Using the listing below, give again exactly the lines from the line with "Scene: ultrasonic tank" to the line with "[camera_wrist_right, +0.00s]", inclusive, without the pictures.

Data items
══════════════════════════════

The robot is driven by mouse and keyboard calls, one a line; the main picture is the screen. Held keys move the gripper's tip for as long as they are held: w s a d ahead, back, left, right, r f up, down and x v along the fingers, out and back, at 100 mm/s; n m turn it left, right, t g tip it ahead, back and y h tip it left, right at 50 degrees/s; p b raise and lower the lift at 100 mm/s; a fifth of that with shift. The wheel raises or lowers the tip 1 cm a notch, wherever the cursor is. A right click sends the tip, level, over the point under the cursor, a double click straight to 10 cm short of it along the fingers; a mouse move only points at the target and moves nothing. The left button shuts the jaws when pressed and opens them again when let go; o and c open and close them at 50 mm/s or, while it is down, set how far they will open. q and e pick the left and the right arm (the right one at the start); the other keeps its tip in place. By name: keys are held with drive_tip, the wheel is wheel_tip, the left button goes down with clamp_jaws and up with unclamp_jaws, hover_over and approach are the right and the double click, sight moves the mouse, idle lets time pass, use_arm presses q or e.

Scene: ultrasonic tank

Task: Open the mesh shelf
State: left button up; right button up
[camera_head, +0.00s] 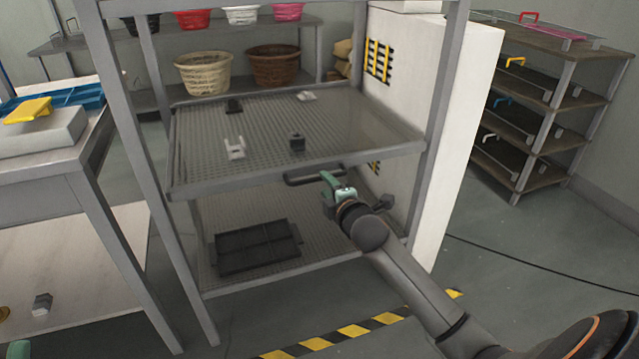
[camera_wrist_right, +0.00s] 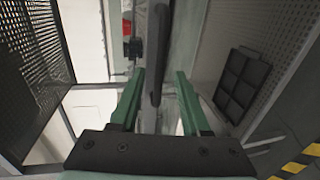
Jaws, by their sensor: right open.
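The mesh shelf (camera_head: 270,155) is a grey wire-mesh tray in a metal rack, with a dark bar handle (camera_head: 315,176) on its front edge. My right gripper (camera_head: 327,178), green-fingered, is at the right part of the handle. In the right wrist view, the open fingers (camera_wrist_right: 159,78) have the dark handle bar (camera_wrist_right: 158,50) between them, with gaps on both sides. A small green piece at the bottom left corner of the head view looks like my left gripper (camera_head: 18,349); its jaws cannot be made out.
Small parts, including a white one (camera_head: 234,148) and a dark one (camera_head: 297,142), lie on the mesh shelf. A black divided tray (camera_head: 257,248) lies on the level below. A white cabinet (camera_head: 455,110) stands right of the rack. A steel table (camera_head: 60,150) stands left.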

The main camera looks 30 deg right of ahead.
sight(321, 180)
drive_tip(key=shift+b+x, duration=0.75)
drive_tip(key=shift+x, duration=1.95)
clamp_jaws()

══════════════════════════════

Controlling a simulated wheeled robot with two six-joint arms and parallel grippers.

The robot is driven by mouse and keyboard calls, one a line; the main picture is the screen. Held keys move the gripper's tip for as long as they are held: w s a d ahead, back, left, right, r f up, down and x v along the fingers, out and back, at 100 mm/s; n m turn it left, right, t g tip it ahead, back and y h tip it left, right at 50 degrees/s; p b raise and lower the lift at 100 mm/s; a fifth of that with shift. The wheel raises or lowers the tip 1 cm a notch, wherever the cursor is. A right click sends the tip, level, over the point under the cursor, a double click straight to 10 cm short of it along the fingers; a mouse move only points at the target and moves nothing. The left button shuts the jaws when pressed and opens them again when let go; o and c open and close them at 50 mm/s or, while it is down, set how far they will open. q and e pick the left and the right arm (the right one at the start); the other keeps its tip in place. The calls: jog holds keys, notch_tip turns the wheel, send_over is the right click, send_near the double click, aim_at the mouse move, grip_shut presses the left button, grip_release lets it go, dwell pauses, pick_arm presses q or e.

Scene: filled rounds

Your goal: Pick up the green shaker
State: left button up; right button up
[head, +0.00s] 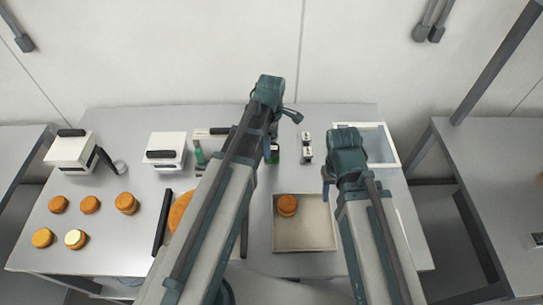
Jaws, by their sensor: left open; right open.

══════════════════════════════

Exercise output
Scene: ultrasonic tank

Task: Open the mesh shelf
State: left button up; right button up
[camera_head, +0.00s] 
[camera_wrist_right, +0.00s] 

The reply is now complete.